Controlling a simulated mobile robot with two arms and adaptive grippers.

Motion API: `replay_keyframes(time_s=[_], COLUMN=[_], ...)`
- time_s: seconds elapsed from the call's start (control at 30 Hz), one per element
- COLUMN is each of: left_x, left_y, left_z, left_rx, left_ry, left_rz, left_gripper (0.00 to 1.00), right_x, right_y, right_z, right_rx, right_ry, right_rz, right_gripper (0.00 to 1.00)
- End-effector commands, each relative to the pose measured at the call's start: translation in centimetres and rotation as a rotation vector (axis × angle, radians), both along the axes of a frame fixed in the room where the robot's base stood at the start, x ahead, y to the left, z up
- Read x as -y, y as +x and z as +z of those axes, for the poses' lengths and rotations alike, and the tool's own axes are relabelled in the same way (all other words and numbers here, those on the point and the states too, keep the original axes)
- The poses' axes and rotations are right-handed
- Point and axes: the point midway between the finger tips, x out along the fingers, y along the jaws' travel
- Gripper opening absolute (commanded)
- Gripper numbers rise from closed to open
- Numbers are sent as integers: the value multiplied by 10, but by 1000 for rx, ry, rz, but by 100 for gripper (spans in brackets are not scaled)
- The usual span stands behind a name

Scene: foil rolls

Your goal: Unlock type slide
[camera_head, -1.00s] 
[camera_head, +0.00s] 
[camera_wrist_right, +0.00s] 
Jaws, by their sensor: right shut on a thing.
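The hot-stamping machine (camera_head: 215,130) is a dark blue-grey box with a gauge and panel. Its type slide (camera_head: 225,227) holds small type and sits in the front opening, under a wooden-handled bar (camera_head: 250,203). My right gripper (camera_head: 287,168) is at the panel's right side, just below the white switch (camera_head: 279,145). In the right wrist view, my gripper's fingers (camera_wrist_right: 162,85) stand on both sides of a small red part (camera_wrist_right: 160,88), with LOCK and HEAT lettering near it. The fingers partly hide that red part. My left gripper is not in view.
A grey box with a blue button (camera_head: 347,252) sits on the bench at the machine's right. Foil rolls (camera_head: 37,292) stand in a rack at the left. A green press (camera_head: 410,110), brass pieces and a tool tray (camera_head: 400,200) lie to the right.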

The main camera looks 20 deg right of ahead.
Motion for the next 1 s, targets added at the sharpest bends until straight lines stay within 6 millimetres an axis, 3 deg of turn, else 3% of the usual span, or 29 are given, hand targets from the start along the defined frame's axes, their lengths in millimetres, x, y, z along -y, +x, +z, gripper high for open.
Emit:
-=-=-=-=-
* **Stated task**
Exactly the lines from the one holding "- Gripper opening absolute (commanded)" through the one holding "- Numbers are" should be printed, ends included.

* **Correct result**
- Gripper opening absolute (commanded)
- Gripper numbers rise from closed to open
- Numbers are sent as integers: the value multiplied by 10, but by 1000 for rx, ry, rz, but by 100 for gripper (spans in brackets are not scaled)

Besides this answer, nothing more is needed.